Because it uses a low-dimensional representation for terms and documents, it must represent meaning in documents, rather than simply which terms occur. Thus, document and terms with similar meaning are close in the low-dimensional space. This can mitigate polysemy (by using more than one word in the query to disambiguate in the low-dimensional space) and synonymy (because the synonymous words map similarly in the low-dimensional space).

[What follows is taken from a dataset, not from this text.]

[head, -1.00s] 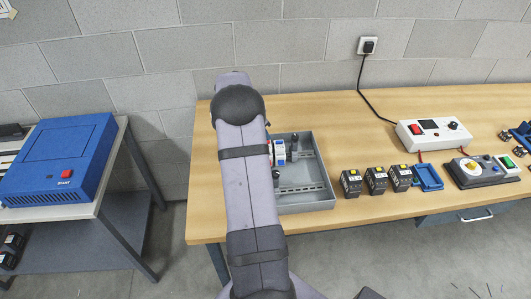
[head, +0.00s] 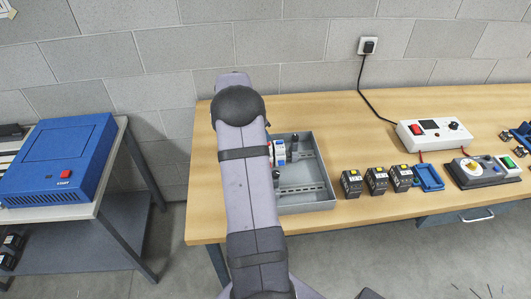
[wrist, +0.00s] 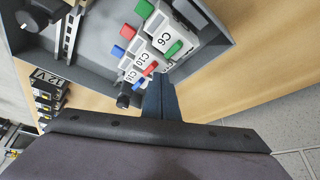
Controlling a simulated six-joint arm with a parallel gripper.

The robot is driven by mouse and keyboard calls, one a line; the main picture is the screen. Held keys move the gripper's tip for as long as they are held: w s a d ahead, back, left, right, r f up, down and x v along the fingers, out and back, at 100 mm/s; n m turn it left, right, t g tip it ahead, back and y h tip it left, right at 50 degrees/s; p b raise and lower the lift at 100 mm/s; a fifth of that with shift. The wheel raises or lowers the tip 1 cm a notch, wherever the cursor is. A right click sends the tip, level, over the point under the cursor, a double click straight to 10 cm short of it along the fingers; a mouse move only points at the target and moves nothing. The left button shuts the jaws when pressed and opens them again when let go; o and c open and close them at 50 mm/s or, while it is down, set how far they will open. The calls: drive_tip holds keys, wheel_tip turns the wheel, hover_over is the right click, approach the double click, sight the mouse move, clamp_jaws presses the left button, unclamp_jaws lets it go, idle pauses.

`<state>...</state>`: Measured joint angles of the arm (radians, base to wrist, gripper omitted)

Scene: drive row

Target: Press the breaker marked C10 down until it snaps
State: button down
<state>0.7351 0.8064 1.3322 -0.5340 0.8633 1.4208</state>
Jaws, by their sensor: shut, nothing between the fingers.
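The breaker marked C10 (wrist: 146,62) sits in a row of white breakers in the wrist view, between the breaker marked C6 (wrist: 163,38) and the one marked C16 (wrist: 131,74). Coloured green, red and blue parts stand out along the row. My gripper (wrist: 159,98) is shut and empty, its dark fingers close to the row's near side. I cannot tell whether the fingertips touch a breaker. In the head view my arm hides the gripper and most of the breakers; one white breaker (head: 279,151) shows beside the arm.
The breakers are in a grey open box (head: 307,207) with raised walls and metal rails, on a wooden table (head: 395,95). A black knob (wrist: 123,101) is close to the fingers. Several black blocks (head: 376,181) stand right of the box.

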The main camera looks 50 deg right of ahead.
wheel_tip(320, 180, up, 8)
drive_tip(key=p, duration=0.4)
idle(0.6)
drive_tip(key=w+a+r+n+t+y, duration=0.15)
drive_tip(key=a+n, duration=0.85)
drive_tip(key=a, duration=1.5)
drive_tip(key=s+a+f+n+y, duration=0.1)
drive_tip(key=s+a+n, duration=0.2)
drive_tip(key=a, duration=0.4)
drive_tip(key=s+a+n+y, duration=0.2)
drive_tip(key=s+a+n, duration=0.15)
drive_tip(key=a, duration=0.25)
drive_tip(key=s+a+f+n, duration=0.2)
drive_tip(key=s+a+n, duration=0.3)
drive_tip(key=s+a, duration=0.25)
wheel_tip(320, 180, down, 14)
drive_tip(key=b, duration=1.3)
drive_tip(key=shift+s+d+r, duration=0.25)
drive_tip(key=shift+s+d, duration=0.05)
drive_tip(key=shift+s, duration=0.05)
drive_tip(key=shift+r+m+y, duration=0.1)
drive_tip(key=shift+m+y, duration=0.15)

Recently, LSA has come under criticism, because its probabilistic model does not match the observed data. LSA assumes that words and documents form a joint Gaussian model. However, Gaussian models can generate negative values, and it is impossible to have a negative number of words in a document. Thus, a newer alternative is probabilistic latent semantic analysis , based on a multinomial model, which is reported to give better results than standard LSA. However, LSA still remains a standard algorithm in information retrieval.
External links and references
- the first place to start with LSA
- Introduction to Latent Semantic Analysis, by T. K. Landauer, P. W. Foltz, & D. Laham, Discourse Processes, 25, 259-284 (1998).
- Indexing by Latent Semantic Analysis, by S. Deerwester, S. T. Dumais, G. W. Furnas, T. K. Landauer, R. Harshman, Journal of the Society for Information Science, 41(6), 391-407, (1990).
- Probabilistic Latent Semantic Analysis, by T. Hofmann, Proc. Uncertainty in Artificial Intelligence, (1999)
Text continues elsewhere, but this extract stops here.